O álbum toca na autonomia da mulher preta, no poder e criatividade, na magia que ela tem ao mover universos a partir de seu axé. A narrativa musical reflete sobre a ancestralidade em "Banzo" (Marcos Valle e Odilon Olynto), com citação de "All Africa", e "Herança", de Rômulo Fróes e Alice Coutinho; esbarra na melancolia de "20 anos blues", clássico de Vitor Martins e Sueli Costa; reafirma a sensualidade em "Eu sou mulher" (Filó Machado e Judith de Souza) e "Paracaê" (Thati Dias); inspira liberdade em "Vozes-mulheres" (Conceição Evaristo) e na já citada "Transeunte"; louva o poder da imaginação radical das mulheres negras em "Sonho Juvenil" (Almir Sant'anna e Guará) e "Solitude (Reimaginada)"(Duke Ellington, Eddie Delange, Irving Mills), homenageando Jovelina Pérola Negra e Billie Holliday, duas fortes referência para Juliane Gamboa.

A tradição do jazz se faz presente no álbum, mas a autoridade está nas mãos do improviso, das tecnologias e da espiritualidade. "Com arranjos de Lucas Fixel e direção musical compartilhada comigo, trabalhamos com um repertório de canções de dentro e de fora do universo do jazz, buscando trazer cores que dialogassem com a história que está sendo contada. A sonoridade traz uma atmosfera bastante espiritual e profundamente íntima, pois percebo a individualidade como algo muitas vezes negado às mulheres negras por conta dos traumas da escravização que continuam a reverberar, mesmo após tantas gerações", reflete Juliane.

Antes de "jazzwoman", Juliane havia lançado os singles "Vambora" (2020) e "No Espelho" (2020), além de duas faixas que aqueceram a chegada do novo álbum às plataformas. Como cantora, colaborou com artistas como Zélia Duncan, Ana Costa e Preta Gil. "Eu sou uma artista 'transeunte', gosto de beber de diversas fontes. A Preta Gil, para mim, é uma verdadeira jazzwonan: uma mulher que rompeu o silêncio diversas vezes para defender as minorias. Estar ao seu lado como backing-vocal me serviu de inspiração para continuar cumprindo o meu papel, no meu próprio nicho.
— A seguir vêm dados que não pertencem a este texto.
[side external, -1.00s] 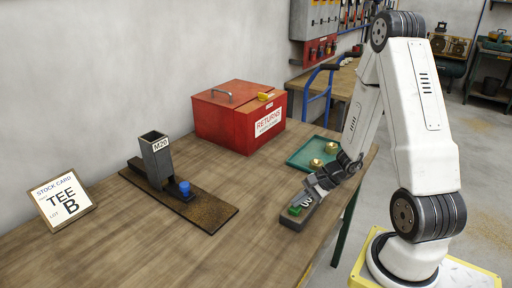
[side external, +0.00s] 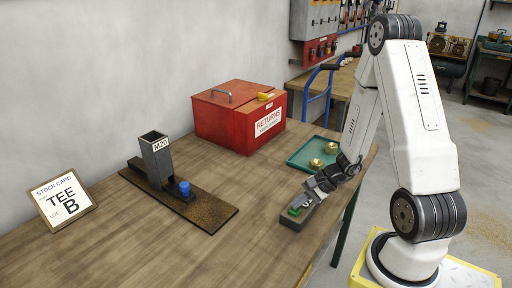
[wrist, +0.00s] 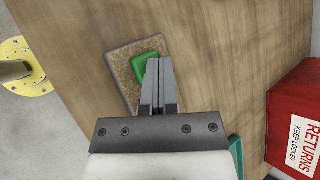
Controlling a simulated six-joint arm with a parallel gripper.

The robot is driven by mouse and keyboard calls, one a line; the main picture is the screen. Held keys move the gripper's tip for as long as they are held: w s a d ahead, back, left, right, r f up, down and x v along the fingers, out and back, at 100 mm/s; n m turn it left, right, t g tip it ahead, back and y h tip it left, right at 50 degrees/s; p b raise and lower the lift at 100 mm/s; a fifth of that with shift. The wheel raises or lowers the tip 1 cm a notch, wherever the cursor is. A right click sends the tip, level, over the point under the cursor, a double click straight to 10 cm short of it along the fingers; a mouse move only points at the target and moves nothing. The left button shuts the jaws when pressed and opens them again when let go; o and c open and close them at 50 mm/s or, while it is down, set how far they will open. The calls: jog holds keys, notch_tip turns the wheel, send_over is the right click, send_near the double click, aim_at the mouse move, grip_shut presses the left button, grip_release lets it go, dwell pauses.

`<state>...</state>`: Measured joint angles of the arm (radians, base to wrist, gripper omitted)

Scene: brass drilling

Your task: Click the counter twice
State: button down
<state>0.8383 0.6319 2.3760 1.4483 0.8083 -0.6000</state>
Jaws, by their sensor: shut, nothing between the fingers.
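The counter (side external: 291,223) is a small dark block with a green button (side external: 294,212) on its near end, lying by the right edge of the bench. In the wrist view the counter (wrist: 122,62) has a brownish speckled top, and its green button (wrist: 143,70) shows just left of my fingertips. My gripper (side external: 304,202) is shut and empty, low over the counter beside the button. In the wrist view my gripper (wrist: 158,62) covers the button's right part. I cannot tell whether the fingertips touch it. The display is largely hidden by my gripper.
A green tray (side external: 296,165) with brass parts lies behind my gripper, near the red RETURNS box (side external: 222,118). An M20 holder (side external: 157,163) with a blue knob (side external: 184,188) stands on a dark plate. A stock card (side external: 62,200) stands left. The bench middle is clear.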

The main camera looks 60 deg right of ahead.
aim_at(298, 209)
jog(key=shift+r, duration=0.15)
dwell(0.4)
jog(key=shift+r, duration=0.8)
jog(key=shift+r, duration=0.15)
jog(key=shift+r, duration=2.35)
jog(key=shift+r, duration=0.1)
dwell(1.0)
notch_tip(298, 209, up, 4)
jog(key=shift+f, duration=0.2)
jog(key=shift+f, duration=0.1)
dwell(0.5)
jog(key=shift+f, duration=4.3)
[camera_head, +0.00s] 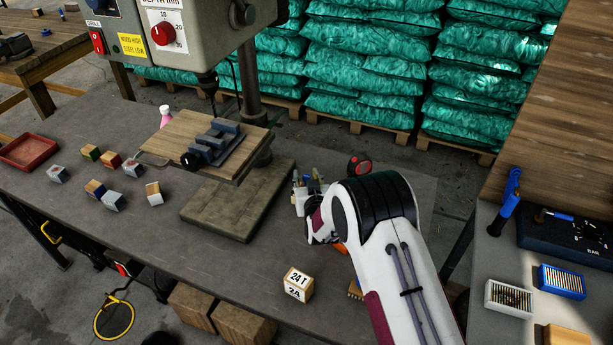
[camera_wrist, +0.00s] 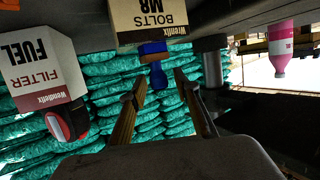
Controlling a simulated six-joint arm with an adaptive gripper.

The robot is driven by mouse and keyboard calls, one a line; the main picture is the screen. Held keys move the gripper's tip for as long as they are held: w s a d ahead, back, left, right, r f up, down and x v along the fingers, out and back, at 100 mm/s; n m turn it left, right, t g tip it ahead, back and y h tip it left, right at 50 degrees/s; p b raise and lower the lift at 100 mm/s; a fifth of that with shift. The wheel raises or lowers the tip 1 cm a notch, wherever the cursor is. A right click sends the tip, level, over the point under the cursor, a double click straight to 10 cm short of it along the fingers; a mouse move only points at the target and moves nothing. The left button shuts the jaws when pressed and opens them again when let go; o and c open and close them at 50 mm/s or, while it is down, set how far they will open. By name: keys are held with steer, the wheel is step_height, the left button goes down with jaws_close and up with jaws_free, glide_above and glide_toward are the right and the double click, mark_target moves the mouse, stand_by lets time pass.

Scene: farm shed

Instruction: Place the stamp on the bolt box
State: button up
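In the wrist view the scene is upside down. The bolt box (camera_wrist: 150,18), pale with an "M8 BOLTS" label, stands on the bench. The blue stamp (camera_wrist: 157,76) has its base at the box's top edge and appears to rest on it; contact is hard to tell. My gripper (camera_wrist: 161,80) is open, one finger on each side of the stamp's handle, with gaps visible.
A fuel filter box (camera_wrist: 38,65) stands beside the bolt box, with a red and black tape measure (camera_wrist: 68,120) at its top.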

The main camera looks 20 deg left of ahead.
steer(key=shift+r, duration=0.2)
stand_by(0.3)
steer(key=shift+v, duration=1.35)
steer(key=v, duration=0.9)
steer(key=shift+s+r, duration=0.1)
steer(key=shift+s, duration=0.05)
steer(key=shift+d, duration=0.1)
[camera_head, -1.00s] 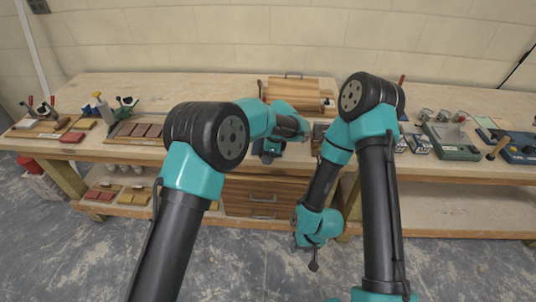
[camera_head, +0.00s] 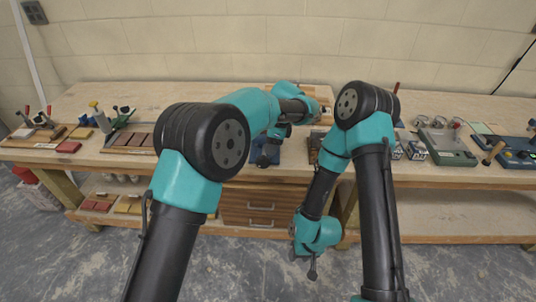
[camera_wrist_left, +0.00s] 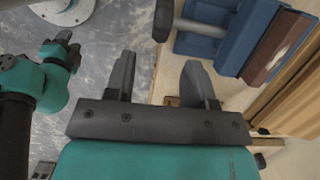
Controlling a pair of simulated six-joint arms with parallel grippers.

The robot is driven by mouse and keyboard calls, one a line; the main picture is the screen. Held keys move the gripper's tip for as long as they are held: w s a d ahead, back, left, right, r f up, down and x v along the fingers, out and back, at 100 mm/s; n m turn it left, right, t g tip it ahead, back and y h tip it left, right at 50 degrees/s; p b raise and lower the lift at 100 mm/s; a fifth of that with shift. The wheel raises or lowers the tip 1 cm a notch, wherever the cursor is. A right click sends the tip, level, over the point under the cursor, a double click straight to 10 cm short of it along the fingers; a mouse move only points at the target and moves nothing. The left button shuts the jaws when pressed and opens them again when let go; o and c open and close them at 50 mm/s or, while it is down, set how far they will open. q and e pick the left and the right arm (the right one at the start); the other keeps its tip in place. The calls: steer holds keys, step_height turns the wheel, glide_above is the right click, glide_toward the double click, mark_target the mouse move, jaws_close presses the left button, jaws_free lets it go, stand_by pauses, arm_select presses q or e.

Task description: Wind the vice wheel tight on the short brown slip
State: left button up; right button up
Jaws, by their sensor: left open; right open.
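The blue vice (camera_wrist_left: 220,38) shows at the top of the left wrist view, with a grey screw shaft running left to a dark rounded wheel (camera_wrist_left: 163,20) seen edge-on. A dark brown strip (camera_wrist_left: 275,48) lies along the vice's jaw; I cannot tell whether it is the slip or a jaw lining. My left gripper (camera_wrist_left: 157,65) is open and empty, its fingertips a little below the wheel in that view and apart from it. In the head view my left gripper (camera_head: 268,155) is at the bench's front edge. My right gripper (camera_head: 308,266) is open, low before the bench.
The wooden bench (camera_head: 215,108) carries brown blocks (camera_head: 130,139) and clamps at left, and a green-grey device (camera_head: 447,145) at right. Drawers (camera_head: 255,205) sit under the bench. My right arm's links stand close beside the vice area.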

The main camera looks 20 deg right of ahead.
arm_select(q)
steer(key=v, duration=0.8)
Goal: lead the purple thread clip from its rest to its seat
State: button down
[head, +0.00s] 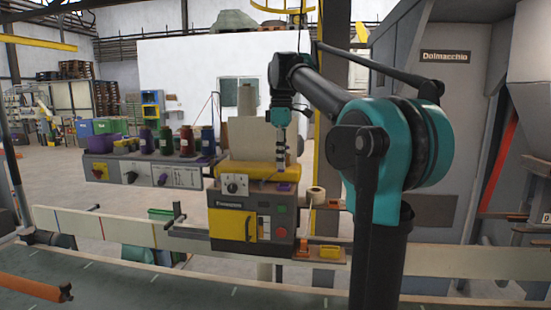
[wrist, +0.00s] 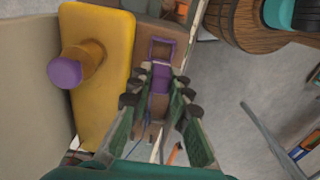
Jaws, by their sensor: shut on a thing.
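The purple thread clip (wrist: 160,78) is between the fingertips of my gripper (wrist: 160,88) in the wrist view, and the gripper is shut on it. Just beyond it is a purple rectangular frame (wrist: 162,47); I cannot tell whether it is part of the clip or a separate seat. In the head view my gripper (head: 282,163) points down at the right end of the yellow sewing head. A small purple piece (head: 285,188) shows just below it; I cannot tell which part this is.
The yellow head (wrist: 104,70) with a purple-capped knob (wrist: 66,73) stands close left of my fingers. In the head view, thread spools (head: 187,141) stand on a grey panel at left. A control box (head: 250,222) is below.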

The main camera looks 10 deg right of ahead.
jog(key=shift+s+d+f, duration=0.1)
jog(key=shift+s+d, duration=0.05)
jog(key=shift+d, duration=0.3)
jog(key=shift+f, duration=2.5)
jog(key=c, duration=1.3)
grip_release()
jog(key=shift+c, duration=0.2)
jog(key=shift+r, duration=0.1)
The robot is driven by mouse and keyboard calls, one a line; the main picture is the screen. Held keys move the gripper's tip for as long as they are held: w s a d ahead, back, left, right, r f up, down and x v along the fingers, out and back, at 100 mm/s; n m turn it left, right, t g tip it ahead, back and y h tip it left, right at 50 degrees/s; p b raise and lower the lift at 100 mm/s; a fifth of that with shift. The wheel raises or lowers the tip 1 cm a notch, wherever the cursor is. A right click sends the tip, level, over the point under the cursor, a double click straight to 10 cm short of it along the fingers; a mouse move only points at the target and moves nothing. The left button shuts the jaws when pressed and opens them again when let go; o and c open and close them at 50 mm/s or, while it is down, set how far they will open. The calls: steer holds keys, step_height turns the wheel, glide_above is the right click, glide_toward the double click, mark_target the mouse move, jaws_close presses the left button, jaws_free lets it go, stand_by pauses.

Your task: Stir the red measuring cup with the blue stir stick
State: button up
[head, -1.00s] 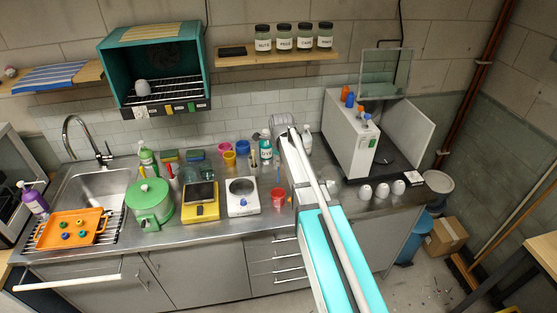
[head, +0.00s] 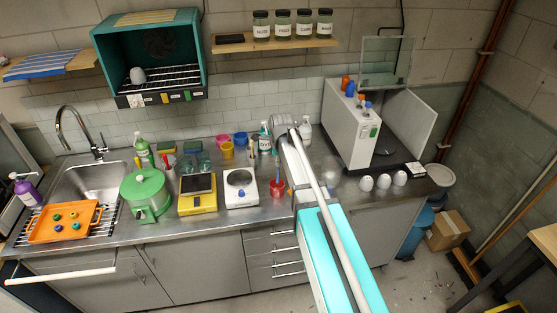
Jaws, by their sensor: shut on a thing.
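The red measuring cup (head: 275,189) stands on the steel counter, right of the white scale and just left of my arm. A thin blue stick (head: 278,172) stands up out of the cup's top, close to my arm. My arm reaches over the counter from the bottom, and its far end is above the rear of the counter. My gripper is hidden behind my own arm, so its jaws and anything in them do not show. I cannot tell whether the stick touches the cup's wall.
A yellow cup (head: 227,151) and a pale bottle (head: 265,139) stand behind. Several white cups (head: 366,183) are at right.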

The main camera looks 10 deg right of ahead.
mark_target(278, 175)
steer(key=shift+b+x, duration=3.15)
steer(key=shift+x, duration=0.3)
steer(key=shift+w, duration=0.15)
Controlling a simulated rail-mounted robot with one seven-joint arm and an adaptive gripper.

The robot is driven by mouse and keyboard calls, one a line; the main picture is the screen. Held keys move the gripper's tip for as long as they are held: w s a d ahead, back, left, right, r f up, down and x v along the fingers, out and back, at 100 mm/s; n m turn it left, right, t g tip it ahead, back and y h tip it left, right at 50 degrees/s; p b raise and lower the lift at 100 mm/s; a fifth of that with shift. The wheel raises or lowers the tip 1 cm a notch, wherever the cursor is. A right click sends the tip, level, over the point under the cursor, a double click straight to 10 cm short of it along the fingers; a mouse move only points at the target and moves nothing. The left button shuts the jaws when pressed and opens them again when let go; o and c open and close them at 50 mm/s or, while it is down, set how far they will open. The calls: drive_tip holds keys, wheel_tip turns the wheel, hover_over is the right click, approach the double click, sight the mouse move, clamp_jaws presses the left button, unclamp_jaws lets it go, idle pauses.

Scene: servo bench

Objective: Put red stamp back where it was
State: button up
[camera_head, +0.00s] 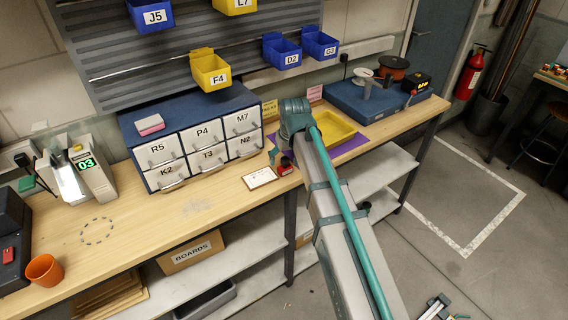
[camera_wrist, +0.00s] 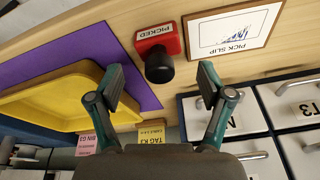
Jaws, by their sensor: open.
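The red stamp (camera_wrist: 160,46) has a black knob and a label reading PICKED. It stands on the wooden bench beside the pick slip (camera_wrist: 232,32), near the purple mat's edge. In the head view the stamp (camera_head: 285,168) shows just right of the pick slip (camera_head: 260,178). My gripper (camera_wrist: 160,83) is open and empty, its fingertips either side of the line to the stamp's black knob. The stamp lies ahead of the fingertips; I cannot tell the exact gap. In the head view my arm hides most of the gripper.
A yellow tray (camera_head: 353,127) sits on the purple mat (camera_head: 352,144) to the right. The drawer cabinet (camera_head: 190,138) stands behind, left of my gripper. A dashed circle (camera_head: 98,230) marks clear bench at the left, near an orange cup (camera_head: 44,270). The bench between is largely free.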

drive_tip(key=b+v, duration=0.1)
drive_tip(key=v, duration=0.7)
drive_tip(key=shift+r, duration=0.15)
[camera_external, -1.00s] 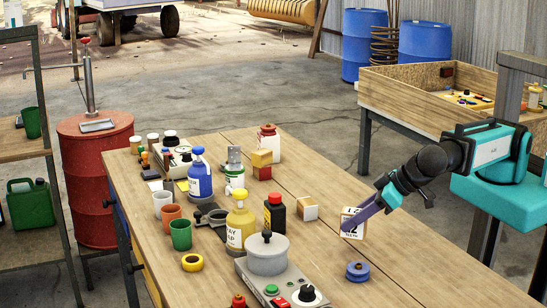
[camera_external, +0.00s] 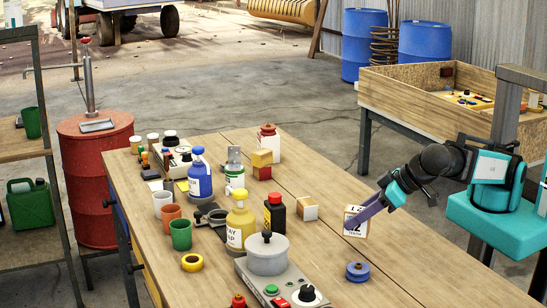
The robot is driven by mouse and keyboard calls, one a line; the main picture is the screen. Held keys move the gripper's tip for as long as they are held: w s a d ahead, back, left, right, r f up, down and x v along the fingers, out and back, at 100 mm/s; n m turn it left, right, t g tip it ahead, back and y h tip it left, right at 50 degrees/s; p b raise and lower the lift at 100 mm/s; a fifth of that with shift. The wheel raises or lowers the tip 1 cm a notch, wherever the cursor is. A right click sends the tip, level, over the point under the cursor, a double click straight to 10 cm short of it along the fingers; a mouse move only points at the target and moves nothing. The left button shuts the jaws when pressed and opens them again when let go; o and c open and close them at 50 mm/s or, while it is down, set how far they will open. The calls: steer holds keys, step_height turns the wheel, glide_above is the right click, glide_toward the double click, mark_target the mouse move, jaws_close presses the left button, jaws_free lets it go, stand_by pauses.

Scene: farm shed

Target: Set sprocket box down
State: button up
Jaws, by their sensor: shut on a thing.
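The sprocket box (camera_external: 355,222) is a small white-and-tan box with dark print on its front, a large "2" among it. It is upright at the right part of the wooden workbench, behind a blue spool. My gripper (camera_external: 368,213) reaches in from the right with its purple fingers shut on the box. The box's underside is at or very near the bench top; I cannot tell if it touches. The far finger is partly hidden.
A blue spool (camera_external: 358,271) lies in front of the box. A small cardboard-and-white block (camera_external: 306,209) and a dark red-capped bottle (camera_external: 275,214) stand to its left. A pot (camera_external: 267,253) sits on a hot plate. The bench's right front is bare.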

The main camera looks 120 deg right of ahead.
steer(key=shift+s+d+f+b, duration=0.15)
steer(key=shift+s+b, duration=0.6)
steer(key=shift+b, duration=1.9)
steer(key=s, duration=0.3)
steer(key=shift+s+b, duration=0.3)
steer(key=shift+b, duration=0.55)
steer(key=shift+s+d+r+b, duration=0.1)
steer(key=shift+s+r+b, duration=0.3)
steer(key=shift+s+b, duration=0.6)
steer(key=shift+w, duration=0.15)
No trabalho com Zélia e Ana, em 'As Sete Mulheres pela Independência do Brasil', além de cantar, tive uma aula de história a partir de letras que narram e poetizam a história - muito apagada - de mulheres que foram essenciais no processo revolucionário".

Em seu álbum, Juliane Gamboa trafega com segurança por vários estilos e influências musicais, dando coesão a um repertório plural e intimamente ligado às suas convicções como mulher e artista negra. "Cantar, pra mim, é romper o silêncio pela minha dignidade, pelo meu descanso, pelo meu prazer. Eu confio no autocuidado e no autoamor como estratégias do povo preto contra o racismo. Sendo artista, estando neste ofício de criar e portar a voz, é a mensagem principal do meu trabalho".

Em 2022, a cantora e compositora integrou a residência artística Mares, no Oi Futuro. No ano seguinte, foi selecionada para o programa internacional OneBeat (EUA). Seu trabalho vem ganhando o reconhecimento de artistas como Chico César, Angela Ro Ro e Teresa Cristina, além da cantora de blues norte-americana JJ Thames, e reverberando nas redes sociais. A

artista foi selecionada para participar da residência "Stop Over 3", em Berlim, em janeiro de 2025, ao lado de grandes artistas da cena do jazz internacional, como Natalie Greffel, Tonina Saputo, Tara Sarter e Kayla Briët.